Del mismo modo, con el argumento de que constituye una violación al debido proceso, los partidarios del proyecto alegan que no es normal que los decomisos e incautaciones se produzcan sin previa sentencia condenatoria. Y eso sería válido si no fuera porque en Colombia no hay sentencias condenatorias. Y cuando las hay, tardan años en producirse. Mal podría entonces el país entrar en un debate teórico preciosista si éste no tiene en cuenta la realidad. Y mal podrían los legisladores seguir creando en el papel un país para ángeles, cuando la realidad pide a gritos que se tomen decisiones rápidas y eficaces.

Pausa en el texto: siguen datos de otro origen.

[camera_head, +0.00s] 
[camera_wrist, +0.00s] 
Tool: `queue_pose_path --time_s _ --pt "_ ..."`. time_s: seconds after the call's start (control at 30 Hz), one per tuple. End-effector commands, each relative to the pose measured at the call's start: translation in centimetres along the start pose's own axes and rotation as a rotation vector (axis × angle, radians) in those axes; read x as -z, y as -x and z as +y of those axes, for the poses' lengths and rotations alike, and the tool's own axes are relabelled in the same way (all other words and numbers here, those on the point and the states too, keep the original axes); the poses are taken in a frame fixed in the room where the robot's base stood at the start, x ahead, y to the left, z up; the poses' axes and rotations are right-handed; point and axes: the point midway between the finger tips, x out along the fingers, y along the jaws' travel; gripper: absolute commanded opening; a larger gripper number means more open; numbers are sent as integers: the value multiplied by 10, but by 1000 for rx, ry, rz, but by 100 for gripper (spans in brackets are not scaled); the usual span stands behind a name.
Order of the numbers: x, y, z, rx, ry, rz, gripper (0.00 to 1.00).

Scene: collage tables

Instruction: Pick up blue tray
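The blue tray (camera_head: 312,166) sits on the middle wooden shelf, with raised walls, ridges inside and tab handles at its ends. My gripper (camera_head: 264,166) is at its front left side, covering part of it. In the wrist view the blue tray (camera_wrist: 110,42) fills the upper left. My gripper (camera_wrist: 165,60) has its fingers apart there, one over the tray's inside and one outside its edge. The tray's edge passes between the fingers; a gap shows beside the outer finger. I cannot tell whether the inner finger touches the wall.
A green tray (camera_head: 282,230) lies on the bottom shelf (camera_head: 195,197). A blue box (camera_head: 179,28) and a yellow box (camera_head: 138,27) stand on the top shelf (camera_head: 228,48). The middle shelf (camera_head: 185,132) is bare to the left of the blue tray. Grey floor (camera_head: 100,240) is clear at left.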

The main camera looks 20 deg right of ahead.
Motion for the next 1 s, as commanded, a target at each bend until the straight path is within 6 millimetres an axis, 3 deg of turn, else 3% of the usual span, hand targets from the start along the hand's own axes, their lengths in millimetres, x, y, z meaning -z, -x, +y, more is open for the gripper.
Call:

Sea como sea, lo cierto es que los esfuerzos de echar por tierra la columna vertebral de la lucha contra el narcotráfico y la corrupción han sido sumamente vehementes. El proceso de aprobación de la iniciativa parlamentaria ha sido demasiado veloz. Las pérdidas en términos de eficacia de la justicia serían demasiado costosas, y los beneficios para ciertos criminales, demasiado generosos para que el proyecto no despierte más de una sospecha. Independientemente de cuál sea la razón para que las cosas se hayan dado de esa manera, y en caso de que la iniciativa llegare a aprobarse, esta vez sí sería muy difícil convencer a los estadounidenses de que un país en el cual los congresistas acaban con los pocos medios disponibles para combatir el tráfico de drogas, no es una narcodemocracia, o al menos que el colombiano no es un narcocongreso.